Who could reject the gently revolving odometer? It is more truthful to the reality that it represents than any digital display. But it also offers a metaphysical commentary as it turns. There is none of the obvious excitement of watching lottery balls drop. In the certainty of which numbers will come up lies an altogether more subtle pleasure. For while the odometer is no digital instrument, neither is it not truly analogue. Numbers roll into view but also click into place - in most models, the tumbler recording fractions of a mile rotates continuously, but the tumblers for units, tens, hundreds and so on are engaged by the mechanism only when the time comes for a 0 to displace a 9. An event is conjured out of a featureless continuum. The same effect is more pronounced on old-fashioned clocks where the minute hand advances not continuously, but in a ponderous, though infinitely poised, mechanical choreography that begins with a wheezing build-up and ends with a juddering halt before stillness is resumed for another 50 or so seconds. The passage of time has been bent out of shape by a gravity of our own design. We are Einsteins at the wheel, masters not only of our machines but, momentarily, of time itself.

The same discontinuity is observed in the otherwise linear relation between the price and the value of things at the roll-over between one pound and the next. There is the base lure of saving a penny and appearing to save a pound employed for everything from electrical goods (£199.99) to property (£199,950), where a materially insignificant one part in a few thousand gains enormous psychological value. In some product categories, a reverse psychology has begun to apply.
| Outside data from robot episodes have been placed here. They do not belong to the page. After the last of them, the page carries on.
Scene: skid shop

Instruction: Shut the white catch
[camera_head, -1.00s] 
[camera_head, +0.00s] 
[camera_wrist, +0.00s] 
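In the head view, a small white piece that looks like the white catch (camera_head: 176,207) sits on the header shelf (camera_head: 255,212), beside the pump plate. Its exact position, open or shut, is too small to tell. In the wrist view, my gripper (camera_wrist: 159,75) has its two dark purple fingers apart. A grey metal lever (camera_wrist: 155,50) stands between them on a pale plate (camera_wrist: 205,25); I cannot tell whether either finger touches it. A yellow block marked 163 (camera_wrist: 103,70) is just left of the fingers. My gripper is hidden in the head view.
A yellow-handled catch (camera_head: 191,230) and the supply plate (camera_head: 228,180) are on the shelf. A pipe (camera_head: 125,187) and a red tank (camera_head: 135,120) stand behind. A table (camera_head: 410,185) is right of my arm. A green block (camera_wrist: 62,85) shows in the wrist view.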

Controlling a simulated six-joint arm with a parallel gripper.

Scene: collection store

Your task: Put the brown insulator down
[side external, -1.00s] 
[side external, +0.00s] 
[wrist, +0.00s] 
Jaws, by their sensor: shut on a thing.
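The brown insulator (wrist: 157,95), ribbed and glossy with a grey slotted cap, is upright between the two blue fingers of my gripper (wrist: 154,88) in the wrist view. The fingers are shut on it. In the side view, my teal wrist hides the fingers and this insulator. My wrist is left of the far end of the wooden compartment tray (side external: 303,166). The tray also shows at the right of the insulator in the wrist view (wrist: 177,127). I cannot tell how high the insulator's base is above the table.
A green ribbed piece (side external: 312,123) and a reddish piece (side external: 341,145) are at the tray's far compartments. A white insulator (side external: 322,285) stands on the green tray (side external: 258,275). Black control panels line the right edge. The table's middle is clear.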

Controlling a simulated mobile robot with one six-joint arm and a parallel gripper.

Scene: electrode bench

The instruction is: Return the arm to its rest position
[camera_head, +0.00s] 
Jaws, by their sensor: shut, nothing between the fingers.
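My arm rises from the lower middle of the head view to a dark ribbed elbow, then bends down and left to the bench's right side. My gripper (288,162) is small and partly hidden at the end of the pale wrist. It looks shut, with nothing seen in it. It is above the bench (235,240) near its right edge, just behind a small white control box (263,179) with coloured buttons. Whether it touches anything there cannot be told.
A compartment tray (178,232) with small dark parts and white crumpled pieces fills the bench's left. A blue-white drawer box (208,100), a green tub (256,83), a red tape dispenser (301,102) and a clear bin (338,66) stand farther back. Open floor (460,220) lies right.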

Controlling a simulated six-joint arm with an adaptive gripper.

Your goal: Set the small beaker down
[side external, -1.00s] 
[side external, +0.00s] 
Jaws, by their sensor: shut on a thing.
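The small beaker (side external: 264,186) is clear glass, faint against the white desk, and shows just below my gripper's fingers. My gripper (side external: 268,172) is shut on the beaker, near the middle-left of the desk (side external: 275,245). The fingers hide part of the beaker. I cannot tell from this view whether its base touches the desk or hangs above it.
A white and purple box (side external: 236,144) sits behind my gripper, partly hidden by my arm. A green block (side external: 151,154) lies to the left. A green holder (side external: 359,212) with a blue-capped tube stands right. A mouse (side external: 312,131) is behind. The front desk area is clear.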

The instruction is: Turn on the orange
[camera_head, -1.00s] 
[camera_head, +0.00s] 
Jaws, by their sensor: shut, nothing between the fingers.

Here, we are taken as understanding that no real saving is represented by this 99 business, and, this being the case, wouldn't we prefer not to be patronised and pay the round figure? There is a complicity here. The retailer recognises us as the mature, flush citizen we undoubtedly are, and we respond by purchasing the item in question with largesse. It applies in smart, metropolitan restaurants, but not at your local Sizzler. It is de rigueur for fashion clothing. Even Marks & Spencer, which once priced clothes at a penny below the pound, now signifies its aspirations with round-pound prices. Books that can expect to attract readers of a certain intellectual maturity are priced to the pound. But the latest Jeffrey Archer will always be £16.99. Not a penny more. We have chosen the zero, 0, as our symbol of this shiver in continuity. The zero's special shape graphically encapsulates a void. (In Arabic, the symbol for zero, with equal but different logic, is a dot, enclosing nothing.) In its repetitions, -00, -000, on price tags and meters, the 0 does not only signify nothing, but also great magnification. Nothing is not what comes of nothing when zeros pile up.

Instead, there is magnification upon magnification, each zero acting like the rings of a telescope. When we speak of "adding a few zeros" to a figure - typically, salaries and house prices - it's our jokey way of recognising simultaneous nothingness and the vastness of the sums involved. When we marvel at foreign banknotes with strings of noughts on them we merely remind ourselves of the artificiality of money.

The unmathematical Romans famously had no zero, but their number system produces its own roll-over magic (although it would be a challenge to design the meter that could show it). As the year MM dawns, there is a sense of cleansing, and the chance to throw out the jumble of the spent year, MCMXCIX.